While some welcomed President Bush's gesture, others called it too little, too late.

Bush said Wednesday that the United States must stop the growth in its emissions of greenhouse gases by 2025, acknowledging the need to head off serious climate change.

It was the first time he had set a specific target date for U.S. climate pollution reductions. He said he was ready to commit to a binding international agreement on long-term reductions as long as other polluting countries, such as China, do the same.

In Paris, South African Environment Minister Marthinus van Schalkwyk said Bush's speech "is a big complicating factor," throwing off the agenda for talks on Thursday and Friday in the French capital.
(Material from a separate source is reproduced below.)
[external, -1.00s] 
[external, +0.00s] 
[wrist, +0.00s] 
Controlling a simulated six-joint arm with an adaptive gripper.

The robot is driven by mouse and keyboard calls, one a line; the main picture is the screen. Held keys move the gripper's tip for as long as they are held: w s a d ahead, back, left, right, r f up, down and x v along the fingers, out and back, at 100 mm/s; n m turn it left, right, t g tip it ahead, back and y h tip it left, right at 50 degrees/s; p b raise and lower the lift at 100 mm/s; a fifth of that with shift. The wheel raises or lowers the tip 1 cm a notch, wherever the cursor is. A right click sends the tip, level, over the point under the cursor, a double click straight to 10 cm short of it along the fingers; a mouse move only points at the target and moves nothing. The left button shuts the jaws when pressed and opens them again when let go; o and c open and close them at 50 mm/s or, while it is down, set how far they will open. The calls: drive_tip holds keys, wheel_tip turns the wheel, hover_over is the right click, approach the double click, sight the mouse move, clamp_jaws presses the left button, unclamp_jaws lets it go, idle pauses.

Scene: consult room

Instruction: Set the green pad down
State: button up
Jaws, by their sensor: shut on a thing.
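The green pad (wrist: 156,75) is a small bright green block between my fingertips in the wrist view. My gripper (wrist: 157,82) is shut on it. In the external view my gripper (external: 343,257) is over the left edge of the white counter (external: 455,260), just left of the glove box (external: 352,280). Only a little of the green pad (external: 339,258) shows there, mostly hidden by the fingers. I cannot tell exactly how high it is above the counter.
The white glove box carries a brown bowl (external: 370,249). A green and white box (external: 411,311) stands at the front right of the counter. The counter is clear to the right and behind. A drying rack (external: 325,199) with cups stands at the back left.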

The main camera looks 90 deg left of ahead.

The meetings are part of a U.S.-sponsored series of negotiations on global warming. They involve representatives from the countries that produce 80 percent of the world's greenhouse gas emissions, blamed for heating the planet -- including the United States, the 27-nation European Union, China and India.

Schalkwyk said Bush's speech "takes us backward," because it did not call for mandatory emissions cuts. Such cuts are central to U.N. negotiations on a follow-up plan to the Kyoto Protocol.

Delegates from the European Commission and the EU presidency found Bush's strategy "disappointing," said the chief U.N. climate change official, Yvo de Boer.

De Boer said Bush's speech immediately became a central topic at Thursday's closed door talks. "It is really good that there is a proposal on the table by the United States," De Boer said.

He said the Bush speech was aimed largely at a domestic audience. Bush's aides said it was aimed at heading off a "train wreck" of varying legislation in the U.S. Congress.

Chinese participant Su Wei said it was good news that Bush was talking about emissions at all. But he added, "to take measures to slow down the increase in emissions is not enough."

The Paris talks were initially meant to focus on reducing trade barriers to environmentally friendly technology, and to working out sector-by-sector targets for cutting global emissions.